Pull each line holding "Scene" out of the entries below.

Excerpted records
---------------

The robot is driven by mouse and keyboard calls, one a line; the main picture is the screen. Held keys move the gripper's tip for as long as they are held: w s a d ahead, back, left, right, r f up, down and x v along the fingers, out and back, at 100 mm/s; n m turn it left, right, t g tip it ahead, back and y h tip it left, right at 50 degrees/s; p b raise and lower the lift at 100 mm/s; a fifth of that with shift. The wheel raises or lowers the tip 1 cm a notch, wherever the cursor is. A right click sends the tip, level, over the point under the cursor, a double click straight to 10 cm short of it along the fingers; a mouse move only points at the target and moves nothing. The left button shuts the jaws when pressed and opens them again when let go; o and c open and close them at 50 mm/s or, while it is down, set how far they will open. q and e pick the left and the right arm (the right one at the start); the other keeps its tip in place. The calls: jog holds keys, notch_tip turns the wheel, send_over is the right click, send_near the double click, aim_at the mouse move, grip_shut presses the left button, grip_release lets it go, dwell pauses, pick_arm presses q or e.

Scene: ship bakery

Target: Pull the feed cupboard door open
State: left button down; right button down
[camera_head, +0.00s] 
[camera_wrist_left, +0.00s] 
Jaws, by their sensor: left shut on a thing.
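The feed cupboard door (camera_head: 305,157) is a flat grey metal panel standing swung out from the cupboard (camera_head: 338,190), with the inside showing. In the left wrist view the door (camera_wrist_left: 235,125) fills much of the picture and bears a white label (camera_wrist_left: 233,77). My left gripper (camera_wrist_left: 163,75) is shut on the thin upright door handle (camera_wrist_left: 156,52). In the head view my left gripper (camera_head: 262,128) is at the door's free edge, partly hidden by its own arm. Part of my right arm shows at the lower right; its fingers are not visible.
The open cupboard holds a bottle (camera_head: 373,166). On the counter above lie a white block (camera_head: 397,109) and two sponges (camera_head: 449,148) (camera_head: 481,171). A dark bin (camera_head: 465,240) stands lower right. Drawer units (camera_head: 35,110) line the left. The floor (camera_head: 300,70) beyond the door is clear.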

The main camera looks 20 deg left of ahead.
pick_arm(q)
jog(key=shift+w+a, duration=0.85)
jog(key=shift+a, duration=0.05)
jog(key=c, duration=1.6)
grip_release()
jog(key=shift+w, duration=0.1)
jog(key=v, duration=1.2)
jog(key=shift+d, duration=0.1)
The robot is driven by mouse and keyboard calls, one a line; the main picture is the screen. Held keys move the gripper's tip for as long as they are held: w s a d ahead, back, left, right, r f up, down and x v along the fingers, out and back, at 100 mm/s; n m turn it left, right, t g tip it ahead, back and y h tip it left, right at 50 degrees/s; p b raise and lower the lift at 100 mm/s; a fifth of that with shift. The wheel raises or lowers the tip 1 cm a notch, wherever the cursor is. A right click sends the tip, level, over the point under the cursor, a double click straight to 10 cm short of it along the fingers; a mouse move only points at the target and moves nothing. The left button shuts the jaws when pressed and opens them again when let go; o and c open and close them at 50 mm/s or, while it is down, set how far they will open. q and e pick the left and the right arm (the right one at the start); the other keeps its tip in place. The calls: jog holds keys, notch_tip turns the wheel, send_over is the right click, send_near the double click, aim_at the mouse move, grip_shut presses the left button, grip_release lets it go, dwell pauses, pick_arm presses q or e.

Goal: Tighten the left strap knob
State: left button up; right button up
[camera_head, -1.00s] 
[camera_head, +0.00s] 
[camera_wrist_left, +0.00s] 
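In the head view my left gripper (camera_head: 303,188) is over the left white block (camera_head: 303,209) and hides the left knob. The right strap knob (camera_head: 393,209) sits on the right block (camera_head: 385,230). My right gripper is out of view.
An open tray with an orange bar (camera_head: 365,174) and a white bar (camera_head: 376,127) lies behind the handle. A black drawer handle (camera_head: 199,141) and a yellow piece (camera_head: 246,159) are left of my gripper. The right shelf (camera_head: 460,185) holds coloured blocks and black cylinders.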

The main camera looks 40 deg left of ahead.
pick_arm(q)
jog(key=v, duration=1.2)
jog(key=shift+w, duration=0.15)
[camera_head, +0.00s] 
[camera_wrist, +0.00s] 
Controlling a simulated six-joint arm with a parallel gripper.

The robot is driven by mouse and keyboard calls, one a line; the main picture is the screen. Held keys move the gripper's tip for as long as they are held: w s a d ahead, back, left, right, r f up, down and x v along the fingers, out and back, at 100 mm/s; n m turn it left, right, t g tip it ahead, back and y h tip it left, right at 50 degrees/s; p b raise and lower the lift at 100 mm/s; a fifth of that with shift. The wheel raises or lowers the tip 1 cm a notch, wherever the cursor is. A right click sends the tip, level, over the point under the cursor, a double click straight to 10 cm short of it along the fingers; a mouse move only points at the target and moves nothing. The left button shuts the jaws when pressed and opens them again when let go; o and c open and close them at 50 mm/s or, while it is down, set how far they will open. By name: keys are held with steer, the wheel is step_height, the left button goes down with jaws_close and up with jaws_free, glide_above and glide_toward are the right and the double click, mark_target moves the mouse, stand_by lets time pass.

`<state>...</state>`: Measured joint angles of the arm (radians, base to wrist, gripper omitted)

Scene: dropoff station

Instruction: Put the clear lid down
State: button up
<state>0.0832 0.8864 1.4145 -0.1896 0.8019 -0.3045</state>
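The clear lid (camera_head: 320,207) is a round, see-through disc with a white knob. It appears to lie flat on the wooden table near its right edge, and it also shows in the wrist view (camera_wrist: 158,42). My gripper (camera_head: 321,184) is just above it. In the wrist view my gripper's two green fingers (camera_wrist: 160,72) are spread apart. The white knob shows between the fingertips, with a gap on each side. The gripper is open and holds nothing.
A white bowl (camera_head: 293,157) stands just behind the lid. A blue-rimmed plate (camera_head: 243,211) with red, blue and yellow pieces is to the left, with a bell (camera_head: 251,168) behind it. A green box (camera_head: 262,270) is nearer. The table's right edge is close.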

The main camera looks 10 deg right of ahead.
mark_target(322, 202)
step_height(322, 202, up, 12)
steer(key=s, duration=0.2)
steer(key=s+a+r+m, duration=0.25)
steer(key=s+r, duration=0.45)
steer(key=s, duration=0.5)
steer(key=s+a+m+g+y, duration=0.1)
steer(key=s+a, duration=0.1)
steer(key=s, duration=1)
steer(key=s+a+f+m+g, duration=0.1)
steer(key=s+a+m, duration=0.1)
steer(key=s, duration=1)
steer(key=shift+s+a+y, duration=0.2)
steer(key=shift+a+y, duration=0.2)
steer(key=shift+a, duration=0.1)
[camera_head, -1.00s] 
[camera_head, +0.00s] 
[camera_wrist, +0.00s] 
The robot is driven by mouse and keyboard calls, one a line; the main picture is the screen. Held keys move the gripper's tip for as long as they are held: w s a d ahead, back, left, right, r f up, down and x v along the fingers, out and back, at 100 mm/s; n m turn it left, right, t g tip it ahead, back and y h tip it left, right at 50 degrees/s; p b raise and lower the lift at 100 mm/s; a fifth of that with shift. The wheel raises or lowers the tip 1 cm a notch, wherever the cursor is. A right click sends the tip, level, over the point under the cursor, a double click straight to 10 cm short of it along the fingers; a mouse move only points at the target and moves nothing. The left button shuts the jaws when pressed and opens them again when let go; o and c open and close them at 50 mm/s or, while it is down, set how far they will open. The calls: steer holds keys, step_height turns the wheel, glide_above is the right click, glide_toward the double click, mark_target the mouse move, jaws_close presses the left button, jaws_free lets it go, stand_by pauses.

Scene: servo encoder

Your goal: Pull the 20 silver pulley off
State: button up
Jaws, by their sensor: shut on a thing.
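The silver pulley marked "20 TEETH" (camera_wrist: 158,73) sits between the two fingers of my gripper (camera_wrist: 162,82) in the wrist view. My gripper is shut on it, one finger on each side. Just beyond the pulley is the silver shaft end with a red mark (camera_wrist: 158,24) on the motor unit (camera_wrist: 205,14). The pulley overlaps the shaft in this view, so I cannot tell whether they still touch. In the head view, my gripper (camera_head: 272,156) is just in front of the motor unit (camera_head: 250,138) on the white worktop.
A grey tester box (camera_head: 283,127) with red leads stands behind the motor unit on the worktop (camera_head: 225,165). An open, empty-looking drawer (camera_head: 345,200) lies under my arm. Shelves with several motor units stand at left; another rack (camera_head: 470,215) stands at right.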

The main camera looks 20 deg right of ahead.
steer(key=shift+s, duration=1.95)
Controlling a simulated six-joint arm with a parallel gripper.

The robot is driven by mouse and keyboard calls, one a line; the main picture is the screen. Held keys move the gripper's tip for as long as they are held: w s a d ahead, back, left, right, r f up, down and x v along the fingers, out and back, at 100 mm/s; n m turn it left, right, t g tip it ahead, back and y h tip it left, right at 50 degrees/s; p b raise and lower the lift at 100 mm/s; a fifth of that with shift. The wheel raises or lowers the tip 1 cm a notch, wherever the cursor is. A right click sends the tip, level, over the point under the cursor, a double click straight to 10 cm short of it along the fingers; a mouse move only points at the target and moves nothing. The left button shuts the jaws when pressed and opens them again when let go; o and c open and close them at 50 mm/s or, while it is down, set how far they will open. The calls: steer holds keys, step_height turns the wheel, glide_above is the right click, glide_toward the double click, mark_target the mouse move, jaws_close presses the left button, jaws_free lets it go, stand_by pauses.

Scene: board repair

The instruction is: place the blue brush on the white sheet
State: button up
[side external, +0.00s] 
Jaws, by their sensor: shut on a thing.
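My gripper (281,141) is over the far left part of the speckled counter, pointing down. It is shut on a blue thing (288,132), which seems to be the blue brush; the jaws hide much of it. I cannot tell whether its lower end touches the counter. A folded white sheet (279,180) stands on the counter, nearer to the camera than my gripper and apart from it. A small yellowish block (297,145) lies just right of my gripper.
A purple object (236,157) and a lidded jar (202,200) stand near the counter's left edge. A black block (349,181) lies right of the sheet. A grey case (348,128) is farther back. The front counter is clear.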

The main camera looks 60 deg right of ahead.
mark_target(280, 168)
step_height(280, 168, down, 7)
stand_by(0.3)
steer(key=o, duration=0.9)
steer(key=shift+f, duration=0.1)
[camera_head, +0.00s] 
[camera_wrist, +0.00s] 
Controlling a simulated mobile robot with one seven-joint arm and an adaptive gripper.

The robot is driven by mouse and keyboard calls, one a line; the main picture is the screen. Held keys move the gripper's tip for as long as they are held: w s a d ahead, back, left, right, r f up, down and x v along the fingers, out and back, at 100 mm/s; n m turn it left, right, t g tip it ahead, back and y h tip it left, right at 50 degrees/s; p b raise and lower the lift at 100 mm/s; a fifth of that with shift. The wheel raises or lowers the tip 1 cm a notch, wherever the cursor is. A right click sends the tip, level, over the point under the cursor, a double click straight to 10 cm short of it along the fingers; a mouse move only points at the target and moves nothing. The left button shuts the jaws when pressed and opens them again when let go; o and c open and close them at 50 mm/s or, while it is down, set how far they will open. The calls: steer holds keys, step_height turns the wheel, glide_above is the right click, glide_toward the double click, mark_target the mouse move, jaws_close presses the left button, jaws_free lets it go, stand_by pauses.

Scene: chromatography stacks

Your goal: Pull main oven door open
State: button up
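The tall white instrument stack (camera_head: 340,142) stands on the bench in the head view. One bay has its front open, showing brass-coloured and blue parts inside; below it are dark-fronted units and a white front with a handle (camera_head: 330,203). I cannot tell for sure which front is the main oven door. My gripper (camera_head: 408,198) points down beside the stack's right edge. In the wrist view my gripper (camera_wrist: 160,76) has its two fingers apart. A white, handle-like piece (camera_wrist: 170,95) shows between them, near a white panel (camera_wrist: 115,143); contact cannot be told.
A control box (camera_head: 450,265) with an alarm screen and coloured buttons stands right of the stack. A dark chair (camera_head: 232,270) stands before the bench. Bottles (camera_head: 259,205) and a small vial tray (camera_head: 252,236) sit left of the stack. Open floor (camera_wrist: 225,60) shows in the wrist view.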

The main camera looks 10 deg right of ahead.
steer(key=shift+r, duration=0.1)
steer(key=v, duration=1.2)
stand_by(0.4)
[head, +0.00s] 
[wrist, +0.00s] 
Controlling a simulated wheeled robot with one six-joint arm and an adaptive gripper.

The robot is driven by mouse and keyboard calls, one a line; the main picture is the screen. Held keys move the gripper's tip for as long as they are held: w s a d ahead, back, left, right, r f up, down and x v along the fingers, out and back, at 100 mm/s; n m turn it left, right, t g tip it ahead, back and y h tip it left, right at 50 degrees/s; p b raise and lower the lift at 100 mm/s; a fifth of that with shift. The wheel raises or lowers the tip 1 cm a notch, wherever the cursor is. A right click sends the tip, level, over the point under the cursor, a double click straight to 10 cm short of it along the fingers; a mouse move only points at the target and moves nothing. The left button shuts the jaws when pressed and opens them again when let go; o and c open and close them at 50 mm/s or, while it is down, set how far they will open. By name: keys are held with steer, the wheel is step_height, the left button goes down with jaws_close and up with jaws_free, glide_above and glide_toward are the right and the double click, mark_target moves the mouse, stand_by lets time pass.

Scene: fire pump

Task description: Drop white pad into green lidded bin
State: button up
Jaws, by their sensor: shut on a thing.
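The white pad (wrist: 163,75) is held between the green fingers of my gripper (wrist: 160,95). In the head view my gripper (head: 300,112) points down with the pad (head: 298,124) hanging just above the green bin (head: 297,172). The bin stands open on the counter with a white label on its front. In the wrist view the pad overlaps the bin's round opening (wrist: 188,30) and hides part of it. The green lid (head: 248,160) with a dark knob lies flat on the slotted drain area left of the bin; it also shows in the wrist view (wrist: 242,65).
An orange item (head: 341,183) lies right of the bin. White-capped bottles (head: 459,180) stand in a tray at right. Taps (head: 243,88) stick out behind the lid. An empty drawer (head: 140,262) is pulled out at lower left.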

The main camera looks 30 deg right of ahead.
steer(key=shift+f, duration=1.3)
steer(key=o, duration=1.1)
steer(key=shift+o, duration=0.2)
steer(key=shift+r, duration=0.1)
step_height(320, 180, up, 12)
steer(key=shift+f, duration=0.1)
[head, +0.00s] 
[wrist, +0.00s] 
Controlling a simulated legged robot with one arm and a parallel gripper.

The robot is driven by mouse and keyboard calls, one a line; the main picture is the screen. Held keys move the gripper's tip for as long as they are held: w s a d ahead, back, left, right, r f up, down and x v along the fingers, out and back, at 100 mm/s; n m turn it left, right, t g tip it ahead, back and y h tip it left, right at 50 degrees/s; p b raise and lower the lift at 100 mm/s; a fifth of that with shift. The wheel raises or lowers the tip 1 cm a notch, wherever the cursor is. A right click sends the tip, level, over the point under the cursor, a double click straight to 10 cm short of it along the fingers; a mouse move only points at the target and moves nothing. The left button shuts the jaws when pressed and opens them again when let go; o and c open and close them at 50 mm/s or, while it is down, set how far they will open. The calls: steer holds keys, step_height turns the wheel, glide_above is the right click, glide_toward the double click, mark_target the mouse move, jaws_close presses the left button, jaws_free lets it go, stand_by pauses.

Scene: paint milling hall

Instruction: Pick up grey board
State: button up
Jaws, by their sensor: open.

---------------

Final result
Scene: ship bakery
Scene: dropoff station
Scene: servo encoder
Scene: board repair
Scene: chromatography stacks
Scene: fire pump
Scene: paint milling hall

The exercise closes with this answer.